§ **Dataset extract**
• • • •
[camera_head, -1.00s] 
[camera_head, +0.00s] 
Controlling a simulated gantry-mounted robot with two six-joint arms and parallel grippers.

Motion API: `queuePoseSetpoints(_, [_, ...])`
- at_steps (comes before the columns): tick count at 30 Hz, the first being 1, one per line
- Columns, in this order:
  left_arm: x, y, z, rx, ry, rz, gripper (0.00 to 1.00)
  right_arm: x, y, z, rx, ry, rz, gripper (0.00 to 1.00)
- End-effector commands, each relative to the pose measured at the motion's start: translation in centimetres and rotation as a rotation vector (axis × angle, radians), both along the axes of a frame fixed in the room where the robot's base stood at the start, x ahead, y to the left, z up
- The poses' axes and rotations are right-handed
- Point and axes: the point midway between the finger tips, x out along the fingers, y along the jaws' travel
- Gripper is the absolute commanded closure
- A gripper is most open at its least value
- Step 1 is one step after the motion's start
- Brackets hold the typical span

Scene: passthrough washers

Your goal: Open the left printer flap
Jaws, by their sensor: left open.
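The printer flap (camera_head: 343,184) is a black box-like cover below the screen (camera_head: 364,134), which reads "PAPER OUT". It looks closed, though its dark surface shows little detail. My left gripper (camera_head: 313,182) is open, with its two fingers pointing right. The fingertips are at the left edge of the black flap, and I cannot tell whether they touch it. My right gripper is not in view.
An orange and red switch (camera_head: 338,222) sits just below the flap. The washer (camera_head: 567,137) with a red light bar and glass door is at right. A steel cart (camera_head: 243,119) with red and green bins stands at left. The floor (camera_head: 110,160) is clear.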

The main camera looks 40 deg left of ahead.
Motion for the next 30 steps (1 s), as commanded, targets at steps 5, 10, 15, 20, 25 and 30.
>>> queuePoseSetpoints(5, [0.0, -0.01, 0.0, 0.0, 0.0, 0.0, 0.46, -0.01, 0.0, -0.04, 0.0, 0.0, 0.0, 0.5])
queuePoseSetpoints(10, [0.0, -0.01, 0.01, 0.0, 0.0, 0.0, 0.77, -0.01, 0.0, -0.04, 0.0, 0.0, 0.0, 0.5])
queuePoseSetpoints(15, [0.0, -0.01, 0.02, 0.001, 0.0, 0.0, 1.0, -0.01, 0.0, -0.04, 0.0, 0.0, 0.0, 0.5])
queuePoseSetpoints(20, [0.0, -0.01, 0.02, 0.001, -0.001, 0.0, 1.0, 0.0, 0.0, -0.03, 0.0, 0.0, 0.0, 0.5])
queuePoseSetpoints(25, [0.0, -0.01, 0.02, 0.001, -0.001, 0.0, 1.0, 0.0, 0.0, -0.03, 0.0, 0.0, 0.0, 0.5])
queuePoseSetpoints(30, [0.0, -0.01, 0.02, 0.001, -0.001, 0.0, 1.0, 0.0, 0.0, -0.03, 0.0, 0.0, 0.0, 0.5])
• • • •
Extract, unchanged, the closing run of lines that opens with the line containing "Your goal: Open the left printer flap" and ends with the last line.

Your goal: Open the left printer flap
Jaws, by their sensor: left open.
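The printer flap (camera_head: 343,184) is a black box-like cover below the screen (camera_head: 364,134), which reads "PAPER OUT". It looks closed, though its dark surface shows little detail. My left gripper (camera_head: 313,182) is open, with its two fingers pointing right. The fingertips are at the left edge of the black flap, and I cannot tell whether they touch it. My right gripper is not in view.
An orange and red switch (camera_head: 338,222) sits just below the flap. The washer (camera_head: 567,137) with a red light bar and glass door is at right. A steel cart (camera_head: 243,119) with red and green bins stands at left. The floor (camera_head: 110,160) is clear.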

The main camera looks 40 deg left of ahead.
Motion for the next 30 steps (1 s), as commanded, targets at steps 5, 10, 15, 20, 25 and 30.
>>> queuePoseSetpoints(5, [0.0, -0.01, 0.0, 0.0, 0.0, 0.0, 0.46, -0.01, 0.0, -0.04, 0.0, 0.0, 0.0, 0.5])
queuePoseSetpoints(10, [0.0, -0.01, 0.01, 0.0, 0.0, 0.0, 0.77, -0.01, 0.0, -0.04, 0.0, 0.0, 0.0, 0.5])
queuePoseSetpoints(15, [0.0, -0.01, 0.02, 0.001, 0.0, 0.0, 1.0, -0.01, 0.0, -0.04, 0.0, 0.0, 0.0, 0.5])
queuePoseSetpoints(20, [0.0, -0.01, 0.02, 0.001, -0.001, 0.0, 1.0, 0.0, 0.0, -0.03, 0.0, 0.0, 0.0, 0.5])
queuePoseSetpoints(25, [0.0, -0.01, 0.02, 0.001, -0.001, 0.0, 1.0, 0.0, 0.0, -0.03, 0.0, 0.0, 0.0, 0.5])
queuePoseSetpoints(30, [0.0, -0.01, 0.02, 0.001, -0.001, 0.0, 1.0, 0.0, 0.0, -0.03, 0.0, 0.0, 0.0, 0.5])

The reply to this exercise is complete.